Set problem. Copy out the data below verbatim.

Record list.
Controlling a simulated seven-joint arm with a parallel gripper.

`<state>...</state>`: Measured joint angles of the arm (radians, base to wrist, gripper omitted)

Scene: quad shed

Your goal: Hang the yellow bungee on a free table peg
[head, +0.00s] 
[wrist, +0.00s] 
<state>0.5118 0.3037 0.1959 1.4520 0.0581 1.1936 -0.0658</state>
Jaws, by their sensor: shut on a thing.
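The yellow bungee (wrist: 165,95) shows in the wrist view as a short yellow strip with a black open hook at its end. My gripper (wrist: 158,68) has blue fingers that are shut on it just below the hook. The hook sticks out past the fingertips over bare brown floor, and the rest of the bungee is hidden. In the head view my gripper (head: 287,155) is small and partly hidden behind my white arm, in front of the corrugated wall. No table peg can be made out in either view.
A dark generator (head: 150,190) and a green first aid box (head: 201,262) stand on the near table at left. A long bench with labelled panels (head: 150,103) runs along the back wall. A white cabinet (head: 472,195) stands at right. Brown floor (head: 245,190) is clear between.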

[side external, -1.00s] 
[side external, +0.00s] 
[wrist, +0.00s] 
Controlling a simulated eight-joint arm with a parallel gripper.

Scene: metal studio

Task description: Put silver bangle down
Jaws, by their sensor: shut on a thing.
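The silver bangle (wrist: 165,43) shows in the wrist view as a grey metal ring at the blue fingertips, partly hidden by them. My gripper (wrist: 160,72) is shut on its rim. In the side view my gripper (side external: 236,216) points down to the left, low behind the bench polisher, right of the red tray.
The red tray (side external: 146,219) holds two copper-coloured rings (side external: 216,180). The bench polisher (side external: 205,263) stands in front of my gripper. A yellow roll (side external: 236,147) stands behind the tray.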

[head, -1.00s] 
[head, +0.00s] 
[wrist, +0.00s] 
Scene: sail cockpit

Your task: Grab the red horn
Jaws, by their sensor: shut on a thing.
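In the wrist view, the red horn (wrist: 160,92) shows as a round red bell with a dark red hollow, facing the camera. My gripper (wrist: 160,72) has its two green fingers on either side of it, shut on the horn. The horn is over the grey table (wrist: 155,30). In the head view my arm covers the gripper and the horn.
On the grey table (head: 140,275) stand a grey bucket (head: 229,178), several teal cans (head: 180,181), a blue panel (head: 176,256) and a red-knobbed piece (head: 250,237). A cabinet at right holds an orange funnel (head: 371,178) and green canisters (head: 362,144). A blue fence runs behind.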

Full output.
Controlling a simulated seven-joint arm with a parallel gripper.

`<state>...</state>`: Measured joint angles of the arm (radians, base to wrist, gripper omitted)

Scene: quad shed

Your goal: Hang the yellow bungee on a free table peg
[head, +0.00s] 
[wrist, +0.00s] 
<state>0.5118 0.3037 0.1959 1.4520 0.0581 1.1936 -0.0658</state>
Jaws, by their sensor: shut on a thing.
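The yellow bungee (wrist: 165,95) shows in the wrist view as a short yellow strip with a black open hook at its end. My gripper (wrist: 158,68) has blue fingers that are shut on it just below the hook. The hook sticks out past the fingertips over bare brown floor, and the rest of the bungee is hidden. In the head view my gripper (head: 287,155) is small and partly hidden behind my white arm, in front of the corrugated wall. No table peg can be made out in either view.
A dark generator (head: 150,190) and a green first aid box (head: 201,262) stand on the near table at left. A long bench with labelled panels (head: 150,103) runs along the back wall. A white cabinet (head: 472,195) stands at right. Brown floor (head: 245,190) is clear between.

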[side external, -1.00s] 
[side external, +0.00s] 
[wrist, +0.00s] 
Controlling a simulated eight-joint arm with a parallel gripper.

Scene: metal studio

Task description: Put silver bangle down
Jaws, by their sensor: shut on a thing.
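The silver bangle (wrist: 165,43) shows in the wrist view as a grey metal ring at the blue fingertips, partly hidden by them. My gripper (wrist: 160,72) is shut on its rim. In the side view my gripper (side external: 236,216) points down to the left, low behind the bench polisher, right of the red tray.
The red tray (side external: 146,219) holds two copper-coloured rings (side external: 216,180). The bench polisher (side external: 205,263) stands in front of my gripper. A yellow roll (side external: 236,147) stands behind the tray.

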[head, -1.00s] 
[head, +0.00s] 
[wrist, +0.00s] 
Scene: sail cockpit

Your task: Grab the red horn
Jaws, by their sensor: shut on a thing.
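In the wrist view, the red horn (wrist: 160,92) shows as a round red bell with a dark red hollow, facing the camera. My gripper (wrist: 160,72) has its two green fingers on either side of it, shut on the horn. The horn is over the grey table (wrist: 155,30). In the head view my arm covers the gripper and the horn.
On the grey table (head: 140,275) stand a grey bucket (head: 229,178), several teal cans (head: 180,181), a blue panel (head: 176,256) and a red-knobbed piece (head: 250,237). A cabinet at right holds an orange funnel (head: 371,178) and green canisters (head: 362,144). A blue fence runs behind.

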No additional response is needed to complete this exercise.